Herein lies what is at once an opportunity and a challenge, both for him personally and for the country.
And nowhere will this opportunity and challenge emerge sharper than in Punjab. And the anvil on which this challenge and opportunity will be tested and moulded will undoubtedly be the relations between two of the principal political players in the state: the Shiromani Akali Dal and the Bharatiya Janata Party.
At stake are not political ascendency, individual egos or spoils of power for either of the two parties.
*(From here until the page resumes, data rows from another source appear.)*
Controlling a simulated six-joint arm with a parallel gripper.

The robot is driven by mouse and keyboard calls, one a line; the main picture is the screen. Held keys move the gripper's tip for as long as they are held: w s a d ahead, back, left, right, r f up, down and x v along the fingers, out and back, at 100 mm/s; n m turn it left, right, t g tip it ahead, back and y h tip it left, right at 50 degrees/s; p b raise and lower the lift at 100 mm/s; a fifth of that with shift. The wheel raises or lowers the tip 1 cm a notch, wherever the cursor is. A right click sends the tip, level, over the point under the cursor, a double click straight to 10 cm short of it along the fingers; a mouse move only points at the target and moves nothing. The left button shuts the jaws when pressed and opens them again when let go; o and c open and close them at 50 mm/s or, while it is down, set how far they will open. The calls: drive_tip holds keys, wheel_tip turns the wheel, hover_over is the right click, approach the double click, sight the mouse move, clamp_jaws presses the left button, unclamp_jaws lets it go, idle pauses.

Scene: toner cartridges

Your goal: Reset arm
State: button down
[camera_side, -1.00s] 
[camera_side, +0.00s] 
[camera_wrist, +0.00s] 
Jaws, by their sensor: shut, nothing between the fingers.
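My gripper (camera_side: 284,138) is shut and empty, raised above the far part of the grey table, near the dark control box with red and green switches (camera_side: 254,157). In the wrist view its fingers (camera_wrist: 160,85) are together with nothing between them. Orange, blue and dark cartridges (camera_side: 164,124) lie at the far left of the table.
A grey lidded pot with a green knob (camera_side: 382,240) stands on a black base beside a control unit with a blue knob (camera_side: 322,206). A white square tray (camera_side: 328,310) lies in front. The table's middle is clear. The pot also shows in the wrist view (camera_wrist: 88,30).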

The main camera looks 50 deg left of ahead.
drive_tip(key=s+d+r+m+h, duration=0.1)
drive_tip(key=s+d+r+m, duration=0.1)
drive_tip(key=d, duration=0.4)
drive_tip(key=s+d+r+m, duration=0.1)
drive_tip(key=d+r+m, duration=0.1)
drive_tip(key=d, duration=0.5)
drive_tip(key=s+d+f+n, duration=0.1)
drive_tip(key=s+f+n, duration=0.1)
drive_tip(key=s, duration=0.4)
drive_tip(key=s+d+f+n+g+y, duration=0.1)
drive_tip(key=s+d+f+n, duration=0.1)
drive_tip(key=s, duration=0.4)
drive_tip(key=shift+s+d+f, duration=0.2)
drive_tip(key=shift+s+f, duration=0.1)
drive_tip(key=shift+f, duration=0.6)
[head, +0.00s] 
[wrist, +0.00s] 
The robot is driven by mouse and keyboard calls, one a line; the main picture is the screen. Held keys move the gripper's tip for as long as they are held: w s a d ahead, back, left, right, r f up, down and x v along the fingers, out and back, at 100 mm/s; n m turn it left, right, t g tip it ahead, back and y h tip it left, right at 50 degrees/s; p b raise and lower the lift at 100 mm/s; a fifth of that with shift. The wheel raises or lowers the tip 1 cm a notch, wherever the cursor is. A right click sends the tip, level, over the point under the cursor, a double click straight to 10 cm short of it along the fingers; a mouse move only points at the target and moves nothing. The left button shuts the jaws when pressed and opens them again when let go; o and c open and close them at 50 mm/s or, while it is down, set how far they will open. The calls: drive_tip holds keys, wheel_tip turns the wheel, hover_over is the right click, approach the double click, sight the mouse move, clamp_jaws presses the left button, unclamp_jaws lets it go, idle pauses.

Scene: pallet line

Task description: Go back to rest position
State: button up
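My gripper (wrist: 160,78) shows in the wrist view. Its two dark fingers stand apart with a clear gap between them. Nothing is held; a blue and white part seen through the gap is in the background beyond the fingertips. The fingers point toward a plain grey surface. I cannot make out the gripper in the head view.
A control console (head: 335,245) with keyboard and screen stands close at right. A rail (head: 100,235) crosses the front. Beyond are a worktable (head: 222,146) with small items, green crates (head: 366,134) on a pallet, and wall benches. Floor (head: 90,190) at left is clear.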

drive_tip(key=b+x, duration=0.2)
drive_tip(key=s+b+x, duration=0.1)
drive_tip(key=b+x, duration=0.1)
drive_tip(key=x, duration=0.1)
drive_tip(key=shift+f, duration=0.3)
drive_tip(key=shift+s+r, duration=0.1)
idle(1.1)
At stake is peace and communal harmony not only in the sensitive border state of Punjab but to an extent in the entire country. And at test will be the ability of leaders of the two parties to look beyond the immediate and work for future goals for the country. In a country which, despite its increasing unitarism, remains federal in spirit and character, the dynamics of relations between a strong national majority party, and one of the strongest regional political organisations in India have to be seen in a context much larger than partisan politics.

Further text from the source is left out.